Could progress in artificial learning be, in part, the process of making learning agents less general, and more biased toward the world we actually live in?

I’m sure these two thoughts are not incompatible and not actually opposites. We want a learning agent to have as much innate inductive bias as a human with regard to things like space, objects, multiple agents, symmetries, and so on, but we don’t want learned, explicit human knowledge about these things inserted into the agent at the beginning, before the learning process starts.

Have you read any interesting responses you can share?

I think food for thought is that the use of human annotation in deep supervised learning is a way to get knowledge from human heads into a neural network. At a certain point, supervised learning ceases to scale with computation and gets bottlenecked by data collection and annotation.

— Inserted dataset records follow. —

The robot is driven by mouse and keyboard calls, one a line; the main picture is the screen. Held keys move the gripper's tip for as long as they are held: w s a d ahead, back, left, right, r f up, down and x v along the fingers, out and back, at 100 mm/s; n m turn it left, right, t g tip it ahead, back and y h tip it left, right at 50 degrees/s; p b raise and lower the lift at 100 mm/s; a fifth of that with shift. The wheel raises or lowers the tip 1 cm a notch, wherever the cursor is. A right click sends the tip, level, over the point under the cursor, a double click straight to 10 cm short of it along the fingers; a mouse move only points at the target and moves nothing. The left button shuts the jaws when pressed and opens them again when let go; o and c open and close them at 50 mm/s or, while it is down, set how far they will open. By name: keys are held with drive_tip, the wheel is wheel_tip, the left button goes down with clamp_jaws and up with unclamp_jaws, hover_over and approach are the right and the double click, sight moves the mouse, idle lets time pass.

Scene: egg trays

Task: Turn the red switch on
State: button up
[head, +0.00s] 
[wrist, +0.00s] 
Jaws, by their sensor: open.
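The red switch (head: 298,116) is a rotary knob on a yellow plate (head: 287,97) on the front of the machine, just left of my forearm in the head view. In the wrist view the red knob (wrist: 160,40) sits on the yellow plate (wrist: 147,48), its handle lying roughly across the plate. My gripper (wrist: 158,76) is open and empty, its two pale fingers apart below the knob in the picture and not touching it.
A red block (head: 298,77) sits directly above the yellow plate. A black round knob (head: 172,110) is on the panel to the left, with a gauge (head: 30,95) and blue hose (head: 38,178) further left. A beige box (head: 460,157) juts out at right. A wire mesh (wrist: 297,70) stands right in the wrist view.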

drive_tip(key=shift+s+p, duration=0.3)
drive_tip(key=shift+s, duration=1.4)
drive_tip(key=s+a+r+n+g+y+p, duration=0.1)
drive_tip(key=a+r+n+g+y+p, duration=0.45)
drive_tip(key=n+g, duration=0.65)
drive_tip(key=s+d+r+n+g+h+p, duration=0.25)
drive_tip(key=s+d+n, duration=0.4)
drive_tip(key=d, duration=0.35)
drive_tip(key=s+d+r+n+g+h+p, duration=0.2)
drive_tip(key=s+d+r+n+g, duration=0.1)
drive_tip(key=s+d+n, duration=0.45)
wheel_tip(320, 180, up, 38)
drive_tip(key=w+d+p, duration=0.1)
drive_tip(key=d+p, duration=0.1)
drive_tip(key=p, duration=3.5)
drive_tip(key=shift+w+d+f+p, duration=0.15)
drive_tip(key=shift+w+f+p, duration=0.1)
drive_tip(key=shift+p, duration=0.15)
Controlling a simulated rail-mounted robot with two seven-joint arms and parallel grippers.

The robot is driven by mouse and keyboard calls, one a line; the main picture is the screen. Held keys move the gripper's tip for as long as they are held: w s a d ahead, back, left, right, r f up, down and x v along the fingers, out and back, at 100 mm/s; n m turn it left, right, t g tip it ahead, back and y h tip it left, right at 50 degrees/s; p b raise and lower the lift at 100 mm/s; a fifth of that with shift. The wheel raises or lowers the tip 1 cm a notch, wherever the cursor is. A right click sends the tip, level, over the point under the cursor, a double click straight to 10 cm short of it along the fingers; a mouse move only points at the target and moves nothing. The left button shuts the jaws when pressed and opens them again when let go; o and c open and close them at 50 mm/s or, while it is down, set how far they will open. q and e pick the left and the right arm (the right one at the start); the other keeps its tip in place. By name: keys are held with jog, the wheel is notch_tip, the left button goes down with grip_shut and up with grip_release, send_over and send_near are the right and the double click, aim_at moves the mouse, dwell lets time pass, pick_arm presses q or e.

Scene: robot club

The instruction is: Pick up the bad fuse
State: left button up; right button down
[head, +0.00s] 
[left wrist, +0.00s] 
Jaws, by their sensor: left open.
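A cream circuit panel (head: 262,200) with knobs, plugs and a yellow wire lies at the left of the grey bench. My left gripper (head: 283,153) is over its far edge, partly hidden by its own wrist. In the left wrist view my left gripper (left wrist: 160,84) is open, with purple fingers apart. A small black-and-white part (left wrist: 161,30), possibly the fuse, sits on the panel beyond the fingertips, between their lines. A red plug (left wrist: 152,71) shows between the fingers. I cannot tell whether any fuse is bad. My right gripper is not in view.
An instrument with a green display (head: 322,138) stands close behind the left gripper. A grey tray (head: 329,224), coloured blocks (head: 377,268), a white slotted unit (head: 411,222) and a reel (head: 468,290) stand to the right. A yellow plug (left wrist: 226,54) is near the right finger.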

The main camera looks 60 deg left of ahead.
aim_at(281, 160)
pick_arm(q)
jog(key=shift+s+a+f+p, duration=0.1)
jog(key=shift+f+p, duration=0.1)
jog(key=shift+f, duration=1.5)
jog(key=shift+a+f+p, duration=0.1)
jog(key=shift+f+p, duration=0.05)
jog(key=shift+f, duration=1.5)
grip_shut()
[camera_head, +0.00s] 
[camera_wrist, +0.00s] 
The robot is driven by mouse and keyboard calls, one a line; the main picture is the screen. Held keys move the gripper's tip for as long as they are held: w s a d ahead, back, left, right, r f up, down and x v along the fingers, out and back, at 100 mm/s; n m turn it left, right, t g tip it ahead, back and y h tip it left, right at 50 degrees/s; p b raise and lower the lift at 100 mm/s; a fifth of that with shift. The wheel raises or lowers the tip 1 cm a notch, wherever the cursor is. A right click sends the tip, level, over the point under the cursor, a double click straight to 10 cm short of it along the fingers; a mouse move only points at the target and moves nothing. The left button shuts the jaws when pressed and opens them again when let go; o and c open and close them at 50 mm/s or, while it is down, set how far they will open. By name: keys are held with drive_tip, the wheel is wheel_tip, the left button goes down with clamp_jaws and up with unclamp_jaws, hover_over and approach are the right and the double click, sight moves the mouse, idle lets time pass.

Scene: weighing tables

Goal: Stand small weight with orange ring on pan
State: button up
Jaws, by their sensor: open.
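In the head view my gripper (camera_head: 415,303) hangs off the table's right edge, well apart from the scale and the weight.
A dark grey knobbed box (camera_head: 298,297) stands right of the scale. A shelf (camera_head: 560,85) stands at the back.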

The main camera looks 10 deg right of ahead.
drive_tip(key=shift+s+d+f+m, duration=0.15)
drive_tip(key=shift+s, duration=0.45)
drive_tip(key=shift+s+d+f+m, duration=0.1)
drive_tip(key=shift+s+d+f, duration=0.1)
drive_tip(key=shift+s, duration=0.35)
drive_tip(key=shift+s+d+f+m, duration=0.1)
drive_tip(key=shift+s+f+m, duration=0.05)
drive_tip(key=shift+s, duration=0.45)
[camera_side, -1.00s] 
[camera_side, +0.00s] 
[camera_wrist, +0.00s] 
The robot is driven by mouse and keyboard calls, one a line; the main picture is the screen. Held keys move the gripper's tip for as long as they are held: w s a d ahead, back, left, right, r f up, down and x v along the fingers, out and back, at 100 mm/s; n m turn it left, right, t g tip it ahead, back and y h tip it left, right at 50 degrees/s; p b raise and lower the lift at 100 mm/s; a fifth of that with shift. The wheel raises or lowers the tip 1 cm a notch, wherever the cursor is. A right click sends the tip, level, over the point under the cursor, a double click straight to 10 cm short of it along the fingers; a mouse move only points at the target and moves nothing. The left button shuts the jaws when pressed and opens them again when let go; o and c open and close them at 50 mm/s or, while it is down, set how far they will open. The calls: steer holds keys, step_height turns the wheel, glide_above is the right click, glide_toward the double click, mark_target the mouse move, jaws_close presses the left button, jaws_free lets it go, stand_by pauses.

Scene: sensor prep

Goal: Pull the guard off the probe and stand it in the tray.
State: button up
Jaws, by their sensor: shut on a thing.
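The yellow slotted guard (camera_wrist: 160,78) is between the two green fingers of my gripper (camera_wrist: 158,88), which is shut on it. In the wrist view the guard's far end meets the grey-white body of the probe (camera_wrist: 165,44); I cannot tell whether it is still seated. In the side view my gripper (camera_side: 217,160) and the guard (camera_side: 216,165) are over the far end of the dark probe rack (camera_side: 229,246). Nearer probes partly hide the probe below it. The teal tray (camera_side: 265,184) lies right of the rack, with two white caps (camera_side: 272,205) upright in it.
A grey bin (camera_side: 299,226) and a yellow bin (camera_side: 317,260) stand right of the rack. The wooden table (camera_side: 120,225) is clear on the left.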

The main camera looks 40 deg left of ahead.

Maybe in the future we will do away with supervised learning and just do end-to-end hierarchical reinforcement learning.

A thought experiment is to imagine you have a computer the size of Jupiter. Can you solve the problem with that much computation? With supervised learning, the answer is no, unless you also have enough supervisory signal — i.e. enough human knowledge in neural network-consumable format. (Potential slogan for this idea: all supervised learning is imitation learning?)

1 Like

It’s not my intention to criticize Sutton’s essay. I agree with it. But having digested some of the criticism from people who disagree with it I can see it from a slightly different perspective too. It’s possible to read the essay as discouraging research on trying to understand what’s going on in favor of focusing on things that will perform well as computation scales. I don’t think that’s Sutton’s intention and I don’t personally read it that way.

When I say the pushback is unsurprising what I mean is that suggesting that the work of some academic or other is less useful is going to get pushback - some of it unjustified - from people who feel that their own work might be part of what’s being referred to. Additionally any general statement about the relative merit of an approach to a complex subject is going to fail in corner cases, creating the opportunity to disagree. Oh well.

The criticism I’ve come across is mainly twitter retweets of the essay with alternative analyses attached. I’d just point you at twitter if you want to read them, it shouldn’t be hard to find.

In supervised learning, human data labelling is a systematized way to get human knowledge into a neural network. In AI in general, hand crafting of knowledge specific to a narrow task (e.g. Go) is another way to get human knowledge into a neural network. They are two forms of the same thing.

A vexing open question is how much the power and generality of human intelligence is owed to inductive biases that encode general knowledge — gained from evolution — about the physics in our universe and more narrowly about how macroscopic phenomena on Earth behave. A maximally general intelligence would learn equally fast how to accomplish tasks on Earth as in outer space, or in another universe with different physics. Robots that we want to function on Earth don’t need to be that general. So maybe we should encode them with basic, general knowledge about the world of the sort that humans are born with.

I really like that observation by Sutskever. It’s a subtle ‘failure mode’ of tweaking a network’s training regimen that you can just be moving the hyperparameters into a near adjacent domain without actually introducing anything novel to it’s capabilities. These things are really hard to detect without a lot of testing, so they usually go undetected.